For references, here is graph.txt: http://sebsauvage.net/paste/?45147f7caf8c5f29#7tiCiPovPHWRm1XNvrSb/zNl3ujF3xB3yehrxhEdVWw=

Here is main:

main = do
  ls <- fmap lines $ readFile "graph.txt"
  let numVerts = head . map read . words . head $ ls
  let edges = map (map read . words) (tail ls)
  let g = V.create $ do
        g' <- V.new numVerts
        forM_ [0..(numVerts-1)] (\idx -> V.write g' idx M.empty)
        forM_ edges $ \[f,t,w] -> do
          -- subtract one from vertex IDs so we can index directly
          curr <- V.read g' (f-1)
          V.write g' (f-1) $ M.insert (t-1) (fromIntegral w) curr
        return g'
  let a = allPairsShortestPaths g numVerts
  case a of
    Nothing -> putStrLn "Negative cycle detected."
    Just a' -> do
      putStrLn  $ "The shortest, shortest path has length "
              ++ show ((V.minimum . V.map V.minimum) a')

Solution

  • First, some general code cleanup:

    In your fw function, you explicitly allocate and fill mutable vectors. However, there is a premade function for this exact purpose, namely generate. fw can therefore be rewritten as

    V.generate v (\i -> V.generate v (\j -> distance g prev i j k))
    

    Similarly, the graph generation code can be replaced with replicate and accum:

    let parsedEdges = map (\[f,t,w] -> (f - 1, (t - 1, fromIntegral w))) edges
    let g = V.accum (flip (uncurry M.insert)) (V.replicate numVerts M.empty) parsedEdges
    

    Note that this totally removes all need for mutation, without losing any performance.
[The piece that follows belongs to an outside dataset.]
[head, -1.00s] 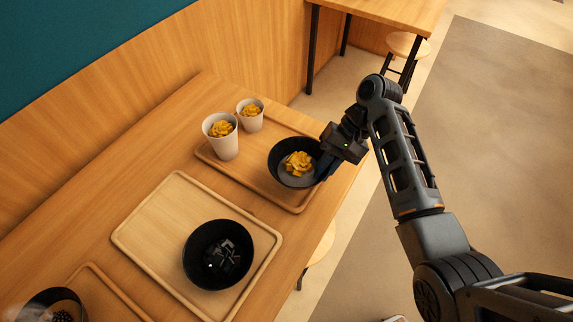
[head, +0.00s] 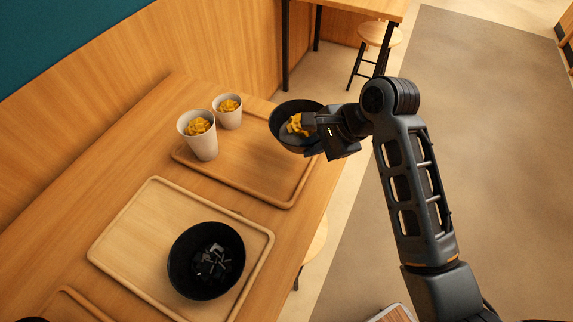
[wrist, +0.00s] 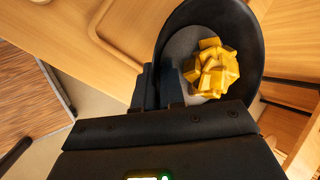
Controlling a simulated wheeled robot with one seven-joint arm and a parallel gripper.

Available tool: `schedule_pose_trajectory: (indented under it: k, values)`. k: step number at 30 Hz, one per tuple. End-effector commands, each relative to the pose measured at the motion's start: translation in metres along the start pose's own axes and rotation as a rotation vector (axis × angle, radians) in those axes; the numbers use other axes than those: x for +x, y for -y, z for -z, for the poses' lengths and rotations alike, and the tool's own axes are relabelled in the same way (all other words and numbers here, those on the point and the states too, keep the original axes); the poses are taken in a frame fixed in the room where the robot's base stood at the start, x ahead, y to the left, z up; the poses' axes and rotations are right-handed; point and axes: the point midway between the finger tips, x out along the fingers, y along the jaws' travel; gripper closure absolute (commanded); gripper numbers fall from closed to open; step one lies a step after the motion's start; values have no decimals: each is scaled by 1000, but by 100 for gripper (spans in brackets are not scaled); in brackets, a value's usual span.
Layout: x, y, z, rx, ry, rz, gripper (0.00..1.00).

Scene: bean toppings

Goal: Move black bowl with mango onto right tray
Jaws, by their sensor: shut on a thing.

    Now, to the actual questions:

    1. In my experience, deepseq is very useful, but only as quick fix to space leaks like this one. The fundamental problem is not that you need to force the results after you've produced them. Instead, the use of deepseq implies that you should have been building the structure more strictly in the first place. In fact, if you add a bang pattern in your vector creation code like so:

      let !d = distance g prev i j k
      

      Then the problem is fixed without deepseq. Note that this doesn't work with the generate code, because, for some reason (I might create a feature request for this), vector does not provide strict functions for boxed vectors. However, when I get to unboxed vectors in answer to question 3, which are strict, both approaches work without strictness annotations.

    2. As far as I know, the pattern of repeatedly generating new vectors is idiomatic. The only thing not idiomatic is the use of mutability - except when they are strictly necessary, mutable vectors are generally discouraged.

    3. There are a couple of things to do:

      • Most simply, you can replace Map Int with IntMap. As that isn't really the slow point of the function, this doesn't matter too much, but IntMap can be much faster for heavy workloads.

      • You can switch to using unboxed vectors. Although the outer vector has to remain boxed, as vectors of vectors can't be unboxed, the inner vector can be. This also solves your strictness problem - because unboxed vectors are strict in their elements, you don't get a space leak. Note that on my machine, this improves the performance from 4.1 seconds to 1.3 seconds, so the unboxing is very helpful.

      • You can flatten the vector into a single one and use multiplication and division to switch between two dimensional indicies and one dimentional indicies. I don't recommend this, as it is a bit involved, quite ugly, and, due to the division, actually slows down the code on my machine.

      • You can use repa. This has the huge advantage of automatically parallelizing your code. Note that, since repa flattens its arrays and apparently doesn't properly get rid of the divisions needed to fill nicely (it's possible to do with nested loops, but I think it uses a single loop and a division), it has the same performance penalty as I mentioned above, bringing the runtime from 1.3 seconds to 1.8. However, if you enable parallelism and use a multicore machine, you start seeing some benifits. Unfortunately, you current test case is too tiny to see much benifit, so, on my 6 core machine, I see it drop back down to 1.2 seconds. If I up the size back to [1..v] instead of [1..50], the parallelism brings it from 32 seconds to 13. Presumably, if you give this program a larger input, you might see more benifit.

        If you're interested, I've posted my repa-ified version here.

      • EDIT: Use -fllvm. Testing on my computer, using repa, I get 14.7 seconds without parallelism, which is almost as good as without -fllvm and with parallelism. In general, LLVM can just handle array based code like this very well.